*MATERIAL FOR THIS EXERCISE*
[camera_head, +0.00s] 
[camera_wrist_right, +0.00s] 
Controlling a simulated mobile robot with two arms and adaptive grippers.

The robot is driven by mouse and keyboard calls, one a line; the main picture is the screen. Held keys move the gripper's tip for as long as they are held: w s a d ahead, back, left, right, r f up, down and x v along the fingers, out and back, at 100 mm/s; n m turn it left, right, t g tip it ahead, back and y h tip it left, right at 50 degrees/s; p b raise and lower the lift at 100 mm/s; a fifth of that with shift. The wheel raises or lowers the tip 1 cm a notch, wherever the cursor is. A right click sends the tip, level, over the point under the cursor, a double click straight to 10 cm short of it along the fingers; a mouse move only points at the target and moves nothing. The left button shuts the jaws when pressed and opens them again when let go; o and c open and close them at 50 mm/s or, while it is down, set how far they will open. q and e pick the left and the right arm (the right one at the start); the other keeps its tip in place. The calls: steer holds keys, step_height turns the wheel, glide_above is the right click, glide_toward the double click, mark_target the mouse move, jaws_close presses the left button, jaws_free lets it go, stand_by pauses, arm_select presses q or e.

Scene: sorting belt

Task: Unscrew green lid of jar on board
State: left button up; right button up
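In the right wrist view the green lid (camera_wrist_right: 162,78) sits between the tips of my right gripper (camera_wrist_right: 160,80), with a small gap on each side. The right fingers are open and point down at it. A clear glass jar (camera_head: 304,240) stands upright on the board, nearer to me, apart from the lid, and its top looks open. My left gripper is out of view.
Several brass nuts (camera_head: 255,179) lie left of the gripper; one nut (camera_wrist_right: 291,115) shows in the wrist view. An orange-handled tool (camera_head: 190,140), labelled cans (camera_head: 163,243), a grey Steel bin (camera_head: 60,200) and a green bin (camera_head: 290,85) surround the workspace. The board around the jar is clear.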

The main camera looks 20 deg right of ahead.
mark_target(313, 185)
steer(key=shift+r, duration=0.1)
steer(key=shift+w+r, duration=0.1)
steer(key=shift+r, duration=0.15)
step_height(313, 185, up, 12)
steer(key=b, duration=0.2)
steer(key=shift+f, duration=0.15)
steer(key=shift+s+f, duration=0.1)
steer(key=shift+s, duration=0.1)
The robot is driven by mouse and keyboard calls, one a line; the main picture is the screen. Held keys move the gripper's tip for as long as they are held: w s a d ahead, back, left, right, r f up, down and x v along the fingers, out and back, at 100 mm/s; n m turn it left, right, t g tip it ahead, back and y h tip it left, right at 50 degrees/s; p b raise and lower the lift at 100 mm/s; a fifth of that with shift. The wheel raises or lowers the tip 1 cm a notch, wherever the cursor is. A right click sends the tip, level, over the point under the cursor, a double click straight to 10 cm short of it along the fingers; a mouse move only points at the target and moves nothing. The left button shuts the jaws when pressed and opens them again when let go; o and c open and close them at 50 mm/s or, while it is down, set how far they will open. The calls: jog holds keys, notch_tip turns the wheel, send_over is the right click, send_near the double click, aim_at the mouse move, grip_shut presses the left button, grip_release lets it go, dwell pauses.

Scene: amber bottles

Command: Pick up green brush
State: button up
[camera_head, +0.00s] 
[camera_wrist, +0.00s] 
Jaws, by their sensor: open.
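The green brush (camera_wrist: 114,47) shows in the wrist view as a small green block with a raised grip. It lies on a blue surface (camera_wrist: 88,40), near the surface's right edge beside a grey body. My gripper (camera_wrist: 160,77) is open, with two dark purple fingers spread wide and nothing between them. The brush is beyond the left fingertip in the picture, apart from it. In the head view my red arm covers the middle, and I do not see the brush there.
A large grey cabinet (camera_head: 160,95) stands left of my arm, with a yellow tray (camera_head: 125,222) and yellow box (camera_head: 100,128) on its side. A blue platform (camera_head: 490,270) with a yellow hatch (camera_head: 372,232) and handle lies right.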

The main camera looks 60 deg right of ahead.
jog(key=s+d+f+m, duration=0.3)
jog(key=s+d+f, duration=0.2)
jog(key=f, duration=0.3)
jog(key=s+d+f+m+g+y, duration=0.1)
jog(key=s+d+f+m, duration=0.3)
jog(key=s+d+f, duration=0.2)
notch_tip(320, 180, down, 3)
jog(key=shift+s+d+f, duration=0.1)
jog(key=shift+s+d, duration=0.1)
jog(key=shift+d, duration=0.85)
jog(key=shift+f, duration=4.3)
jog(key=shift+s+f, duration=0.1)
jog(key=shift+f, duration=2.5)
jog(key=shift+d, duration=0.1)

*EXERCISE*
Print the entries exactly. Include every one.

*ANSWER TO THIS TASK*
[camera_head, +0.00s] 
[camera_wrist_right, +0.00s] 
Controlling a simulated mobile robot with two arms and adaptive grippers.

The robot is driven by mouse and keyboard calls, one a line; the main picture is the screen. Held keys move the gripper's tip for as long as they are held: w s a d ahead, back, left, right, r f up, down and x v along the fingers, out and back, at 100 mm/s; n m turn it left, right, t g tip it ahead, back and y h tip it left, right at 50 degrees/s; p b raise and lower the lift at 100 mm/s; a fifth of that with shift. The wheel raises or lowers the tip 1 cm a notch, wherever the cursor is. A right click sends the tip, level, over the point under the cursor, a double click straight to 10 cm short of it along the fingers; a mouse move only points at the target and moves nothing. The left button shuts the jaws when pressed and opens them again when let go; o and c open and close them at 50 mm/s or, while it is down, set how far they will open. q and e pick the left and the right arm (the right one at the start); the other keeps its tip in place. The calls: steer holds keys, step_height turns the wheel, glide_above is the right click, glide_toward the double click, mark_target the mouse move, jaws_close presses the left button, jaws_free lets it go, stand_by pauses, arm_select presses q or e.

Scene: sorting belt

Task: Unscrew green lid of jar on board
State: left button up; right button up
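In the right wrist view the green lid (camera_wrist_right: 162,78) sits between the tips of my right gripper (camera_wrist_right: 160,80), with a small gap on each side. The right fingers are open and point down at it. A clear glass jar (camera_head: 304,240) stands upright on the board, nearer to me, apart from the lid, and its top looks open. My left gripper is out of view.
Several brass nuts (camera_head: 255,179) lie left of the gripper; one nut (camera_wrist_right: 291,115) shows in the wrist view. An orange-handled tool (camera_head: 190,140), labelled cans (camera_head: 163,243), a grey Steel bin (camera_head: 60,200) and a green bin (camera_head: 290,85) surround the workspace. The board around the jar is clear.

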The main camera looks 20 deg right of ahead.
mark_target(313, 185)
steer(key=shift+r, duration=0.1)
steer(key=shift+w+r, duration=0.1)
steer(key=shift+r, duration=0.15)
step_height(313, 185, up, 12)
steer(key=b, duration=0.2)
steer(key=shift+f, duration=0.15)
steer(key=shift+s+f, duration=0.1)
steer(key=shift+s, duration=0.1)
The robot is driven by mouse and keyboard calls, one a line; the main picture is the screen. Held keys move the gripper's tip for as long as they are held: w s a d ahead, back, left, right, r f up, down and x v along the fingers, out and back, at 100 mm/s; n m turn it left, right, t g tip it ahead, back and y h tip it left, right at 50 degrees/s; p b raise and lower the lift at 100 mm/s; a fifth of that with shift. The wheel raises or lowers the tip 1 cm a notch, wherever the cursor is. A right click sends the tip, level, over the point under the cursor, a double click straight to 10 cm short of it along the fingers; a mouse move only points at the target and moves nothing. The left button shuts the jaws when pressed and opens them again when let go; o and c open and close them at 50 mm/s or, while it is down, set how far they will open. The calls: jog holds keys, notch_tip turns the wheel, send_over is the right click, send_near the double click, aim_at the mouse move, grip_shut presses the left button, grip_release lets it go, dwell pauses.

Scene: amber bottles

Command: Pick up green brush
State: button up
[camera_head, +0.00s] 
[camera_wrist, +0.00s] 
Jaws, by their sensor: open.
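The green brush (camera_wrist: 114,47) shows in the wrist view as a small green block with a raised grip. It lies on a blue surface (camera_wrist: 88,40), near the surface's right edge beside a grey body. My gripper (camera_wrist: 160,77) is open, with two dark purple fingers spread wide and nothing between them. The brush is beyond the left fingertip in the picture, apart from it. In the head view my red arm covers the middle, and I do not see the brush there.
A large grey cabinet (camera_head: 160,95) stands left of my arm, with a yellow tray (camera_head: 125,222) and yellow box (camera_head: 100,128) on its side. A blue platform (camera_head: 490,270) with a yellow hatch (camera_head: 372,232) and handle lies right.

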The main camera looks 60 deg right of ahead.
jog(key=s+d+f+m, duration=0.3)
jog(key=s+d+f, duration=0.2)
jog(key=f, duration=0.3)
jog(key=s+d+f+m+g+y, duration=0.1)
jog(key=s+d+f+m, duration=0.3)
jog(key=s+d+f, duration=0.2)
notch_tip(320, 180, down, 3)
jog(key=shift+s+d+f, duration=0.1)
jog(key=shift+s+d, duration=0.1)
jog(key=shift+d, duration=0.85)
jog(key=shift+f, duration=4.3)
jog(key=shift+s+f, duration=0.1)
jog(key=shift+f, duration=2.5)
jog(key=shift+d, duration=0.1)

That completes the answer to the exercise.